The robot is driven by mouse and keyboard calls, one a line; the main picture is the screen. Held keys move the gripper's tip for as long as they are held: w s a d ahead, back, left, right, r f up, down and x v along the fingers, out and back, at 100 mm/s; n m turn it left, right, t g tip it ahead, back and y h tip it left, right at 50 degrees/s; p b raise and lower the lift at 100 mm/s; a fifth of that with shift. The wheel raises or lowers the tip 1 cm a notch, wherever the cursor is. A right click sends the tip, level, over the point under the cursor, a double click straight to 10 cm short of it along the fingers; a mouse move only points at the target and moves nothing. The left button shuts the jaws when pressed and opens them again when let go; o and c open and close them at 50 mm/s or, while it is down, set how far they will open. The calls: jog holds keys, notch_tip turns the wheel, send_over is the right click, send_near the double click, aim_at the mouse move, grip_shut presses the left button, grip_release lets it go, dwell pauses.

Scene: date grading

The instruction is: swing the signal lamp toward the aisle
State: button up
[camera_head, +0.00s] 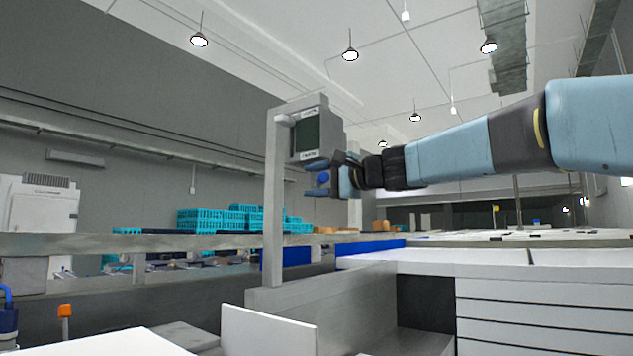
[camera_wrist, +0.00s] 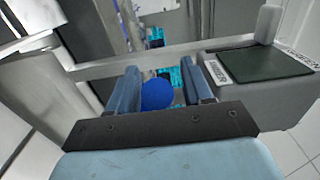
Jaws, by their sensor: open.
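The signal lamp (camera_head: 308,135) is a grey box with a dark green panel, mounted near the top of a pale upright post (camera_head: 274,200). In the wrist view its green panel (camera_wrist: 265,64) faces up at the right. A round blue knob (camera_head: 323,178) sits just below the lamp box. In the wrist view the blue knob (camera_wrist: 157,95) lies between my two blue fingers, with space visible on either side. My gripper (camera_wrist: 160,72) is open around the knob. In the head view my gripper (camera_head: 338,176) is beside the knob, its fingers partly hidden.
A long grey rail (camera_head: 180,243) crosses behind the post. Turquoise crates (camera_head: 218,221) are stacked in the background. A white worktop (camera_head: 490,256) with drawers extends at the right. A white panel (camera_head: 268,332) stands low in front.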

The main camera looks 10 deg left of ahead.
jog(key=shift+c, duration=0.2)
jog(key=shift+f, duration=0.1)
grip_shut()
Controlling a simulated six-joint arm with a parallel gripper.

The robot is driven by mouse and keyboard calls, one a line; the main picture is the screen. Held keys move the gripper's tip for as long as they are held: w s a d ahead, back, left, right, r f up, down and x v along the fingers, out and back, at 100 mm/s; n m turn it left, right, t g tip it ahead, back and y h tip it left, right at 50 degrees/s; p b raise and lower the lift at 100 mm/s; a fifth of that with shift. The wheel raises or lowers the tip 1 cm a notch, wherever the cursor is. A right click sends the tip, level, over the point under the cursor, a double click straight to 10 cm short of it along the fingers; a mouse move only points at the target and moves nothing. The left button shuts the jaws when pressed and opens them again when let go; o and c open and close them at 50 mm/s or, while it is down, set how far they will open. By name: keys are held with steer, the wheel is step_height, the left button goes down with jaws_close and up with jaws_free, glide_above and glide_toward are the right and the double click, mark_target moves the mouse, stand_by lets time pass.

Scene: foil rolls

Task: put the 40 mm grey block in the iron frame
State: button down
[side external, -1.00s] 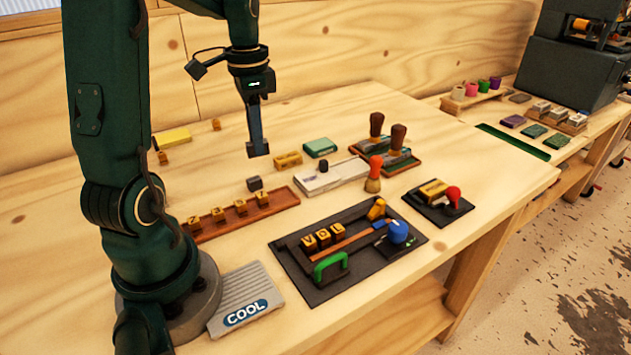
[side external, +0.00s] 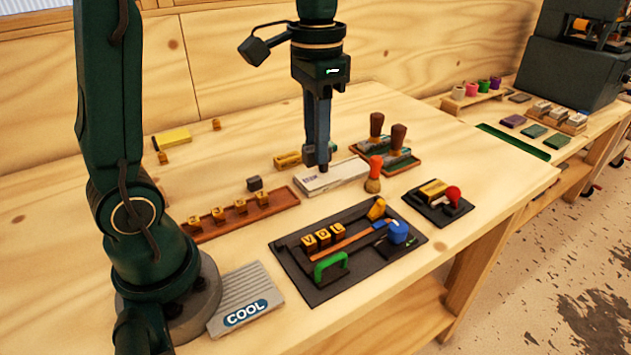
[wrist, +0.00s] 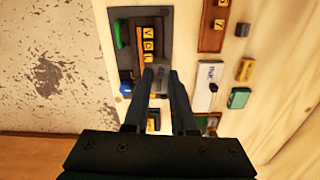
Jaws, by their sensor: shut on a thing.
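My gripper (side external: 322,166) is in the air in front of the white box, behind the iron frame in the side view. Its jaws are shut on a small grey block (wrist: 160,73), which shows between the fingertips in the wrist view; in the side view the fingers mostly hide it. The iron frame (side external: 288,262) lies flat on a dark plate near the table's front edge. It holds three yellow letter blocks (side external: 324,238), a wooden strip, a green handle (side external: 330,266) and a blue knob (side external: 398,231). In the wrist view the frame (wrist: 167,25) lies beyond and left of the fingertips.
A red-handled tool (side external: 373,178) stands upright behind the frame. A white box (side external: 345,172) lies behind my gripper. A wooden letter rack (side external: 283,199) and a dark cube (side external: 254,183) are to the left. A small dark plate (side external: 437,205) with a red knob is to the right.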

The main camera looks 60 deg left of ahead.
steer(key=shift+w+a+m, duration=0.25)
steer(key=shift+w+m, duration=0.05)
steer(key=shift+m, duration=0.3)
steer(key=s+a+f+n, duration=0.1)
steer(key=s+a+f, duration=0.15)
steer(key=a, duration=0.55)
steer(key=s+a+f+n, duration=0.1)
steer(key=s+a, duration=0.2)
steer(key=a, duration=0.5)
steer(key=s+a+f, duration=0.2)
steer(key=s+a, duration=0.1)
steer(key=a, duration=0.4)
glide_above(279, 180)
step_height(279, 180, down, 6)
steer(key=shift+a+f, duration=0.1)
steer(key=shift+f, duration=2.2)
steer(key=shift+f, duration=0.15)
++++++++++++++++++++
- [Required task]: Set the entries down again exactly. Do not include the images.

- [Task output]:
The robot is driven by mouse and keyboard calls, one a line; the main picture is the screen. Held keys move the gripper's tip for as long as they are held: w s a d ahead, back, left, right, r f up, down and x v along the fingers, out and back, at 100 mm/s; n m turn it left, right, t g tip it ahead, back and y h tip it left, right at 50 degrees/s; p b raise and lower the lift at 100 mm/s; a fifth of that with shift. The wheel raises or lowers the tip 1 cm a notch, wherever the cursor is. A right click sends the tip, level, over the point under the cursor, a double click straight to 10 cm short of it along the fingers; a mouse move only points at the target and moves nothing. The left button shuts the jaws when pressed and opens them again when let go; o and c open and close them at 50 mm/s or, while it is down, set how far they will open. The calls: jog holds keys, notch_tip turns the wheel, send_over is the right click, send_near the double click, aim_at the mouse move, grip_shut presses the left button, grip_release lets it go, dwell pauses.

Scene: date grading

The instruction is: swing the signal lamp toward the aisle
State: button up
[camera_head, +0.00s] 
[camera_wrist, +0.00s] 
Jaws, by their sensor: open.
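The signal lamp (camera_head: 308,135) is a grey box with a dark green panel, mounted near the top of a pale upright post (camera_head: 274,200). In the wrist view its green panel (camera_wrist: 265,64) faces up at the right. A round blue knob (camera_head: 323,178) sits just below the lamp box. In the wrist view the blue knob (camera_wrist: 157,95) lies between my two blue fingers, with space visible on either side. My gripper (camera_wrist: 160,72) is open around the knob. In the head view my gripper (camera_head: 338,176) is beside the knob, its fingers partly hidden.
A long grey rail (camera_head: 180,243) crosses behind the post. Turquoise crates (camera_head: 218,221) are stacked in the background. A white worktop (camera_head: 490,256) with drawers extends at the right. A white panel (camera_head: 268,332) stands low in front.

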The main camera looks 10 deg left of ahead.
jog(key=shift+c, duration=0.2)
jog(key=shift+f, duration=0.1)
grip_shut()
Controlling a simulated six-joint arm with a parallel gripper.

The robot is driven by mouse and keyboard calls, one a line; the main picture is the screen. Held keys move the gripper's tip for as long as they are held: w s a d ahead, back, left, right, r f up, down and x v along the fingers, out and back, at 100 mm/s; n m turn it left, right, t g tip it ahead, back and y h tip it left, right at 50 degrees/s; p b raise and lower the lift at 100 mm/s; a fifth of that with shift. The wheel raises or lowers the tip 1 cm a notch, wherever the cursor is. A right click sends the tip, level, over the point under the cursor, a double click straight to 10 cm short of it along the fingers; a mouse move only points at the target and moves nothing. The left button shuts the jaws when pressed and opens them again when let go; o and c open and close them at 50 mm/s or, while it is down, set how far they will open. By name: keys are held with steer, the wheel is step_height, the left button goes down with jaws_close and up with jaws_free, glide_above and glide_toward are the right and the double click, mark_target moves the mouse, stand_by lets time pass.

Scene: foil rolls

Task: put the 40 mm grey block in the iron frame
State: button down
[side external, -1.00s] 
[side external, +0.00s] 
[wrist, +0.00s] 
Jaws, by their sensor: shut on a thing.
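My gripper (side external: 322,166) is in the air in front of the white box, behind the iron frame in the side view. Its jaws are shut on a small grey block (wrist: 160,73), which shows between the fingertips in the wrist view; in the side view the fingers mostly hide it. The iron frame (side external: 288,262) lies flat on a dark plate near the table's front edge. It holds three yellow letter blocks (side external: 324,238), a wooden strip, a green handle (side external: 330,266) and a blue knob (side external: 398,231). In the wrist view the frame (wrist: 167,25) lies beyond and left of the fingertips.
A red-handled tool (side external: 373,178) stands upright behind the frame. A white box (side external: 345,172) lies behind my gripper. A wooden letter rack (side external: 283,199) and a dark cube (side external: 254,183) are to the left. A small dark plate (side external: 437,205) with a red knob is to the right.

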The main camera looks 60 deg left of ahead.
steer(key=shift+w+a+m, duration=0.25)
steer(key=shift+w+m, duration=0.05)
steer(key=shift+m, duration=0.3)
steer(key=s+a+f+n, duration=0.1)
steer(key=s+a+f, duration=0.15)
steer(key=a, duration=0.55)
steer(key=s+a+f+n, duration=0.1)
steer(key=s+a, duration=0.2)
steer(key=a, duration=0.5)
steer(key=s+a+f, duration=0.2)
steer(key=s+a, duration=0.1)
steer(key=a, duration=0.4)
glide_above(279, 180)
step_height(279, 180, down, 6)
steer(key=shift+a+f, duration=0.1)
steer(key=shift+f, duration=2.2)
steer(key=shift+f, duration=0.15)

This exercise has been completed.